• _Set exercise_: Would you retype all of these records exactly?

··· Raw records

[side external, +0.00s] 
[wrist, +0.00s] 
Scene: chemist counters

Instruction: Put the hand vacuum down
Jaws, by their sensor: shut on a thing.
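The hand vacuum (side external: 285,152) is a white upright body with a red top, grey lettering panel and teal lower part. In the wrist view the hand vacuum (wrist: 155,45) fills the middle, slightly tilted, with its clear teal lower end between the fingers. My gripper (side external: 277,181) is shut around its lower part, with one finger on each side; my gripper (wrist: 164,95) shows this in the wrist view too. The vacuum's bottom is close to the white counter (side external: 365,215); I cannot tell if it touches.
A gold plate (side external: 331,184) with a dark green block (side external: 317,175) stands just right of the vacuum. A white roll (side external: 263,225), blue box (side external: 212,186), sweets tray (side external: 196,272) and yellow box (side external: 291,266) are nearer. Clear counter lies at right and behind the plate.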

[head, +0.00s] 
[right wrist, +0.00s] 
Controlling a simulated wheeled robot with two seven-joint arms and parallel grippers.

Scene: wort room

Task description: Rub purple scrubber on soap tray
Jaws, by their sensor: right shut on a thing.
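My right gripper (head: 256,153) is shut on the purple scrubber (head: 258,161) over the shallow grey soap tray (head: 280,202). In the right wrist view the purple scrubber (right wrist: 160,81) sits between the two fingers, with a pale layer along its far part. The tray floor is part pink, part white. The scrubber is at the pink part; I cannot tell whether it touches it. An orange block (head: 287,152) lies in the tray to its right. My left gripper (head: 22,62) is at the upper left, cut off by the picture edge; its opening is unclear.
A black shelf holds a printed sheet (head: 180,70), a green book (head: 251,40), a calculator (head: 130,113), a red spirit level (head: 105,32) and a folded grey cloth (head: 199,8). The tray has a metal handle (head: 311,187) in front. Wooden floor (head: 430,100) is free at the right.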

······

• _Answer for this exercise_:
[side external, +0.00s] 
[wrist, +0.00s] 
Scene: chemist counters

Instruction: Put the hand vacuum down
Jaws, by their sensor: shut on a thing.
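The hand vacuum (side external: 285,152) is a white upright body with a red top, grey lettering panel and teal lower part. In the wrist view the hand vacuum (wrist: 155,45) fills the middle, slightly tilted, with its clear teal lower end between the fingers. My gripper (side external: 277,181) is shut around its lower part, with one finger on each side; my gripper (wrist: 164,95) shows this in the wrist view too. The vacuum's bottom is close to the white counter (side external: 365,215); I cannot tell if it touches.
A gold plate (side external: 331,184) with a dark green block (side external: 317,175) stands just right of the vacuum. A white roll (side external: 263,225), blue box (side external: 212,186), sweets tray (side external: 196,272) and yellow box (side external: 291,266) are nearer. Clear counter lies at right and behind the plate.

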[head, +0.00s] 
[right wrist, +0.00s] 
Controlling a simulated wheeled robot with two seven-joint arms and parallel grippers.

Scene: wort room

Task description: Rub purple scrubber on soap tray
Jaws, by their sensor: right shut on a thing.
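My right gripper (head: 256,153) is shut on the purple scrubber (head: 258,161) over the shallow grey soap tray (head: 280,202). In the right wrist view the purple scrubber (right wrist: 160,81) sits between the two fingers, with a pale layer along its far part. The tray floor is part pink, part white. The scrubber is at the pink part; I cannot tell whether it touches it. An orange block (head: 287,152) lies in the tray to its right. My left gripper (head: 22,62) is at the upper left, cut off by the picture edge; its opening is unclear.
A black shelf holds a printed sheet (head: 180,70), a green book (head: 251,40), a calculator (head: 130,113), a red spirit level (head: 105,32) and a folded grey cloth (head: 199,8). The tray has a metal handle (head: 311,187) in front. Wooden floor (head: 430,100) is free at the right.

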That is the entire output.